It doesn’t happen often, but here I must totally disagree with David Frawley ( Read : Hindus Need Long Term Political Strategy And Dharmic ). Or should I say: with the Sangh Parivar, for this is the standard argument I have heard from them for more than twenty years. The central refrain is “unity”. This is code for: “Don’t criticize us” — as it was in the Soviet Union and other unpleasant regimes.
The choice apparently is: either take a principled position and end up too fragmented for achieving anything, or practice unity behind the party and still achieve nothing because the BJP has firmly chosen to do nothing. In that event, I would rather take a principled and honourable stand to end up with nothing, rather than toe the party line against better counsel and still end up with nothing. The first choice may at least point the way for others in the future.
Patience is good advice in the event that one is trying. If the BJP were working for any Hindu causes, the Hindus could put up with the sight of setbacks and difficulties, for those are honourable reasons not to have results to show yet. But the BJP is not trying. If you sow a seed, you need patience before you can see a plant sprouting and growing up. But if you don’t sow a seed, no amount of patience will make you ever see that result.
David asserts that the BJP is taking many initiatives for remedying the many discriminations Hindus face. He would have sounded more convincing if he had summed up a few of those initiatives, as well as the incredibly tough resistance that the enemy is putting up against those. The enemy is alleging many governmental pro-Hindu initiatives too? For as long as I follow this, I have heard the secularists repeating that same refrain.

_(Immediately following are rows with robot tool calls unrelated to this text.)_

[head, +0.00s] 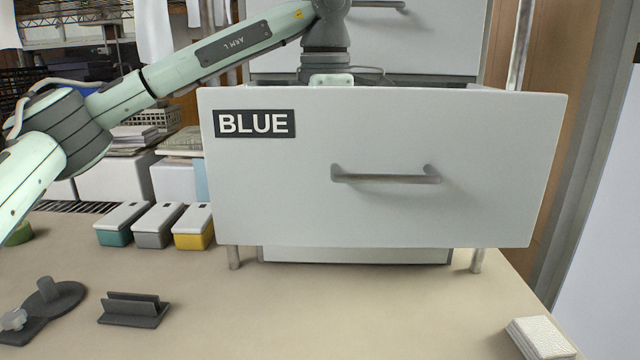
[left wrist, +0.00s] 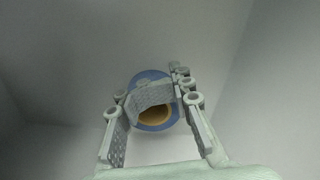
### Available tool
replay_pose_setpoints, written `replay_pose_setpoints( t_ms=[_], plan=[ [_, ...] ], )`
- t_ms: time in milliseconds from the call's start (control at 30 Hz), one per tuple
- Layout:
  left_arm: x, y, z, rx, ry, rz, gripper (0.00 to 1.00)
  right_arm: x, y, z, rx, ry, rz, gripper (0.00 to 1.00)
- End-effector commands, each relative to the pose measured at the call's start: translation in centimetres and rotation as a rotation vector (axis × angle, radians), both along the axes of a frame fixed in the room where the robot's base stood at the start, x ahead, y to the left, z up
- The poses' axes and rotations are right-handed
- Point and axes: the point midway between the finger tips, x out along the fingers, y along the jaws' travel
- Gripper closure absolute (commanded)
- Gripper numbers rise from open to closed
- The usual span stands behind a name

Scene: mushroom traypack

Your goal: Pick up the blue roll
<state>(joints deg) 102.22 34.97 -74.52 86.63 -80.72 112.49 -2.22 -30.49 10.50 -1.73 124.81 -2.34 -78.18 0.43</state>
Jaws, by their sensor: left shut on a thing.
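The blue roll (left wrist: 150,74), a blue ring with an orange-brown core, shows in the left wrist view. My left gripper (left wrist: 151,95) is shut on it, with its fingers on either side and a grey pad covering part of it. Plain grey drawer walls surround them. In the head view my left arm reaches over the front of the open drawer (head: 390,215) labelled BLUE. The drawer front hides the gripper and the roll there. My right gripper is not in view.
The drawer front has a metal bar handle (head: 386,177). Three small lidded boxes, teal (head: 120,225), grey (head: 157,226) and yellow (head: 194,228), stand left of it. A dark grey holder (head: 134,310) and a white stack (head: 541,338) lie nearer. The middle counter is clear.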

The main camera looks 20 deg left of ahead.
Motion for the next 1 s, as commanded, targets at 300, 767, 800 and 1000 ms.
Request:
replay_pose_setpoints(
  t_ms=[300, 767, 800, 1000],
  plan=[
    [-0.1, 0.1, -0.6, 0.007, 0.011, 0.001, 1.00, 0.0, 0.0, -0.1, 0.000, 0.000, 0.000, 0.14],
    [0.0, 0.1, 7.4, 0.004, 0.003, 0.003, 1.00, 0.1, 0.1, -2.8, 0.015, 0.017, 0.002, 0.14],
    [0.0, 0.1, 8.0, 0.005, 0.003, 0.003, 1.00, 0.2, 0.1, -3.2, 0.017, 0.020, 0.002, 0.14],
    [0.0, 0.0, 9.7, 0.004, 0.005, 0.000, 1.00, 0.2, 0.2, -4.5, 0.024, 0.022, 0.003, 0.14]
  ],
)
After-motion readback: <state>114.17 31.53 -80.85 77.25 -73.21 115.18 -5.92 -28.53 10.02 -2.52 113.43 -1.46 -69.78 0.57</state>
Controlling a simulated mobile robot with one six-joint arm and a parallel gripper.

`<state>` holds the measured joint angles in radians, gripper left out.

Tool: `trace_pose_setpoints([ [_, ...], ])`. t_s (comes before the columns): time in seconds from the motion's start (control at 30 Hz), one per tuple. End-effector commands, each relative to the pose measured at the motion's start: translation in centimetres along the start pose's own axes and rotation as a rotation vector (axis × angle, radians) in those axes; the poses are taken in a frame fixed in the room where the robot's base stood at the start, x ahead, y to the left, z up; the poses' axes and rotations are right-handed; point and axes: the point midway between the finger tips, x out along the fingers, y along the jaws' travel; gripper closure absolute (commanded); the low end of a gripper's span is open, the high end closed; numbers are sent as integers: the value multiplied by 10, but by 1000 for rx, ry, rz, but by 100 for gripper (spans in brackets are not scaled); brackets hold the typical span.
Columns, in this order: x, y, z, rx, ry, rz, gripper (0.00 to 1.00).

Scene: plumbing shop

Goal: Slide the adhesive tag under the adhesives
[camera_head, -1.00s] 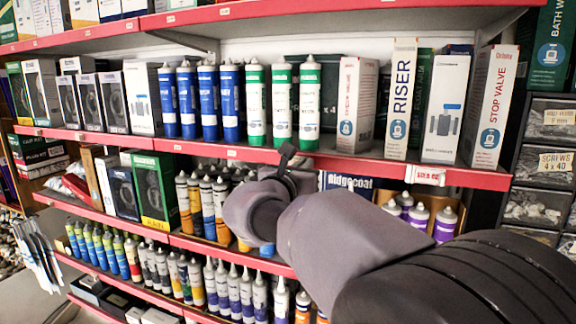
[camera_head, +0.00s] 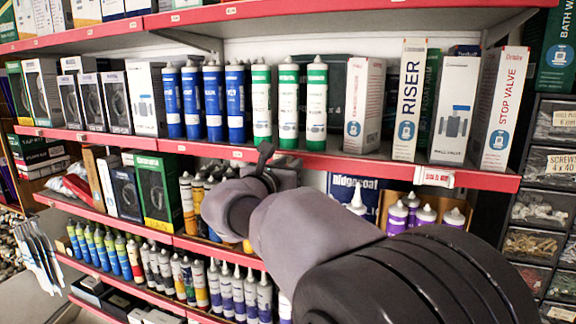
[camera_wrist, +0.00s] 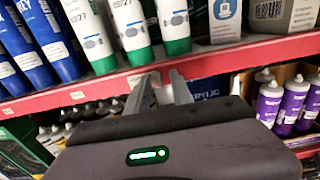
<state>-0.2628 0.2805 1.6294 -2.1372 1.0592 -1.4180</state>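A white lettered tag (camera_head: 433,177) is on the red shelf edge at the right, below the valve boxes; its text is too small to read surely. Blue tubes (camera_head: 213,103) and white tubes with green ends (camera_head: 288,103) stand upright on the shelf above, left of the tag. They also show in the wrist view as blue tubes (camera_wrist: 55,40) and green-ended tubes (camera_wrist: 130,30). My gripper (camera_wrist: 160,88) points at the red shelf edge below the green-ended tubes. Its two fingers are apart with nothing visible between them. In the head view my gripper (camera_head: 265,158) is partly hidden by my wrist.
Valve boxes (camera_head: 455,110) stand above the tag. Purple tubes (camera_head: 425,217) stand in a carton below it. Small price labels (camera_head: 237,155) sit along the red edge. More tubes (camera_head: 200,285) fill the lower shelf. Drawers (camera_head: 545,165) stand at the far right.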

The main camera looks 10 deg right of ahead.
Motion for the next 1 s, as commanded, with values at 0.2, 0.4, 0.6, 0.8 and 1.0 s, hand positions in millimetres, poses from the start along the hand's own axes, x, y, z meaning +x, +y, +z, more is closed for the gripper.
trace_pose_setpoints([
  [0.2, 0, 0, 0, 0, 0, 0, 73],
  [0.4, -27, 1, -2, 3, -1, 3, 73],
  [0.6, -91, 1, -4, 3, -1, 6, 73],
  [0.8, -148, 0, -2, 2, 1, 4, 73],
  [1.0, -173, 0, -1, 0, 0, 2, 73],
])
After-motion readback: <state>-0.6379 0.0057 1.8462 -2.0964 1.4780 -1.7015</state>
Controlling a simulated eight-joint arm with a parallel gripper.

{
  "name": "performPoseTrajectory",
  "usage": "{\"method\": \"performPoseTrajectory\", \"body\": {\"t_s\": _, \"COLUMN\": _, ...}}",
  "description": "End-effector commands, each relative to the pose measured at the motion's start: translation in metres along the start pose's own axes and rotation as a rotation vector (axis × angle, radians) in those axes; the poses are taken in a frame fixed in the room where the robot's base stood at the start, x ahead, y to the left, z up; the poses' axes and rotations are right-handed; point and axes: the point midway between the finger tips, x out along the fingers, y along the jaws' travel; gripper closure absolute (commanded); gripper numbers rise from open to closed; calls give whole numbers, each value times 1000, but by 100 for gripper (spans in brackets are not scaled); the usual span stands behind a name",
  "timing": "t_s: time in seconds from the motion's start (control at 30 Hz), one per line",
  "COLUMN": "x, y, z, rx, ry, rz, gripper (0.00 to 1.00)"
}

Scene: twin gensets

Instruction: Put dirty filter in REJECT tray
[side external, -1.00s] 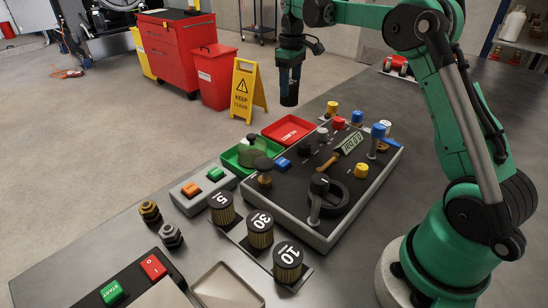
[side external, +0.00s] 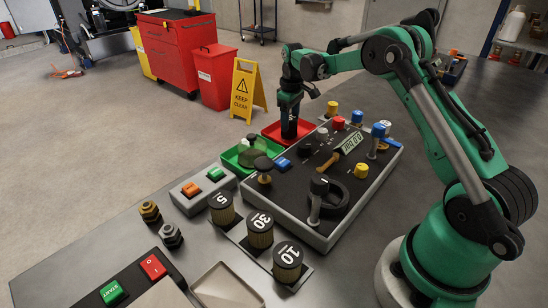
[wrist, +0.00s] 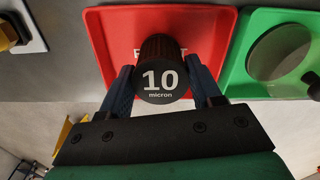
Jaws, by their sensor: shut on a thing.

It was not true back then and it is not true now. And it is at any rate not a good sign for the BJP to be in the same boat as the secularists: both serve their own interests by asserting that the BJP has its many tentacles frantically active in promoting Hindu causes, whereas any non-involved party (which includes serious Hindus, who have no say in government policy and don’t even get a hearing) can see that nothing is being done.
Ah, but first we need “development”! There is nothing in remedying discriminations that comes in the way of development. Discriminations are harmful for society and therefore, remedying them *is* a form of development. Workload is certainly not the issue: don’t tell me all those hundreds of BJP men in parliament are involved full-time in “development”. The development wing inside the BJP, in unison with the secularists, claims that development is what brought this government to power.
I wonder if anyone really believes this. Even the BJP leadership tried to keep Narendra Modi with his Hindu image away from the PM seat, and only accepted him when his charisma turned out to arouse the masses. The secularists whipped up his Hindu image to mobilize the minorities against him, but thereby also mobilized the Hindus around him.
They will try that again in 2019, but that time they will have to contend with actions rather than words. The minorities will still be made to believe that Modi is a militant Hindu, but the Hindus will judge him by his lack of Hindu action. They will simply not show up to militate or vote for the BJP. The “development” wing will have to do it. Yes, that will be a repeat of 2004, when AB Vajpayee unexpectedly lost.
David asks what the Hindus gained by abandoning Vajpayee. OK, what did Vajpayee gain by abandoning the Hindus, except defeat? What is this government going to gain by abandoning the Hindus, already with dogged persistance for two years? What sign is there that those who took David’s advice and exercised “patience”, will be rewarded with any results of a policy that doesn’t exist yet?
Hindus need Dharmic awakening? Rather, the BJP needs Dharmic awakening. Hindus need a long-term strategy? Rather, it is the BJP that remains emphatically defective in developing any strategy. Some independent Hindu groups are developing a strategy, but they will make little difference as long as the governing party remains smugly inert.